WHAT YOU WILL DO: For the listing underneath, give the count of lines containing the string "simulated" and nothing further.

RAW RECORDS:
★ ★ ★ ★ ★

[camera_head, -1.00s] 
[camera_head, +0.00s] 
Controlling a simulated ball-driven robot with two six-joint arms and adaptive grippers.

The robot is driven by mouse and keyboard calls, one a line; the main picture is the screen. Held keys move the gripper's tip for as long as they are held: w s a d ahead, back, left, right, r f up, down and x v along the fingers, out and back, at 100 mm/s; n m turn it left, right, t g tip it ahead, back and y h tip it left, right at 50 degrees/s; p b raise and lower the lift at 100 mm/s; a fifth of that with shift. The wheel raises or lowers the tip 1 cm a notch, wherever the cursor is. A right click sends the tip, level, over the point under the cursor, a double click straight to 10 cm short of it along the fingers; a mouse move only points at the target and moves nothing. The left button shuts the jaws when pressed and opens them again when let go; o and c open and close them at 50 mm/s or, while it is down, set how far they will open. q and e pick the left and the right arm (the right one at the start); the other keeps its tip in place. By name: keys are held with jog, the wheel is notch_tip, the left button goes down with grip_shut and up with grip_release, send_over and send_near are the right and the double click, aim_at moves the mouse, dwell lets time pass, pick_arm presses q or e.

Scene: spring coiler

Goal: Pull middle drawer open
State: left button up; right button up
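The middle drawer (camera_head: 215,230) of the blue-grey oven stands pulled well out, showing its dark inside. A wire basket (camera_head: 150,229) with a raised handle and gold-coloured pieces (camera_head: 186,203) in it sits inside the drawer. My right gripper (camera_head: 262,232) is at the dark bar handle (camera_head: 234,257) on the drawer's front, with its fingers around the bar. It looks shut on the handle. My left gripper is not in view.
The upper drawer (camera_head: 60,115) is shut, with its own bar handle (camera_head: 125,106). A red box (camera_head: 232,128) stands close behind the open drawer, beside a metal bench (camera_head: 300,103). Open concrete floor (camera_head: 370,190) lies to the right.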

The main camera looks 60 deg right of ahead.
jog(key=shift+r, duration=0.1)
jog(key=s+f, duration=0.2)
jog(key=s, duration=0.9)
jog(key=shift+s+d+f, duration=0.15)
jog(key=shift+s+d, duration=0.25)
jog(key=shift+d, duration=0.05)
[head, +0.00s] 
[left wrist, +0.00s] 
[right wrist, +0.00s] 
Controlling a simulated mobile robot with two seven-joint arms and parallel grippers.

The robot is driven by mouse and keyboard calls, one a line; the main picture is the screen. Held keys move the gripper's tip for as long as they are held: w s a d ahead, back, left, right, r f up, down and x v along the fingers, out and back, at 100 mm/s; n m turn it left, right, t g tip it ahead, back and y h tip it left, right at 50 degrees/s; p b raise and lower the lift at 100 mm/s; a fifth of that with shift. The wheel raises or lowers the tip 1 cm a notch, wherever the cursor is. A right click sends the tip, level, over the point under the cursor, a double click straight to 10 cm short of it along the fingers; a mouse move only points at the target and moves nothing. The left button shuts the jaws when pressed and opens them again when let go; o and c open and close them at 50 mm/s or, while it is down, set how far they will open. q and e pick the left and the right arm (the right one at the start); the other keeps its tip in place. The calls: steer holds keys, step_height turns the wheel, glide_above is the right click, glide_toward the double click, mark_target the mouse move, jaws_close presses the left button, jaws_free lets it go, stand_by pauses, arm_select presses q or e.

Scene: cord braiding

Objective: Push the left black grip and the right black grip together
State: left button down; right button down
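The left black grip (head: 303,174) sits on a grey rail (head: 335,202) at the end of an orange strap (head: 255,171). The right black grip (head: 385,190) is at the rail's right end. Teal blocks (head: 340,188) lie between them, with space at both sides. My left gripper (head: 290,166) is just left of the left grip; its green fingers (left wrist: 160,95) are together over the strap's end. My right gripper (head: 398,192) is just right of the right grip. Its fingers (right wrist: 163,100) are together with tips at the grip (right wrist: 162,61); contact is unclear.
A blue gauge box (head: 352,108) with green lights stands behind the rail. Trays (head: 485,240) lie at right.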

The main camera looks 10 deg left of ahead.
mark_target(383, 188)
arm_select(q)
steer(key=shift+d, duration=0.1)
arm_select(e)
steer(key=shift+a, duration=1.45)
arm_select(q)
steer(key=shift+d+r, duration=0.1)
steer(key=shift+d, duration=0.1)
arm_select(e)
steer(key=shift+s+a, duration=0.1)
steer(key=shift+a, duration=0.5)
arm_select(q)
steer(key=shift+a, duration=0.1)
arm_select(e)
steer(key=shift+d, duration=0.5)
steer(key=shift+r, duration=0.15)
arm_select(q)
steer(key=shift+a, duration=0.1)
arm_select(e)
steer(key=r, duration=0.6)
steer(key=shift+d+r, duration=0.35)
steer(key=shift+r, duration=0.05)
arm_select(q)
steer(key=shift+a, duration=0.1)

★ ★ ★ ★ ★

REPLY: 2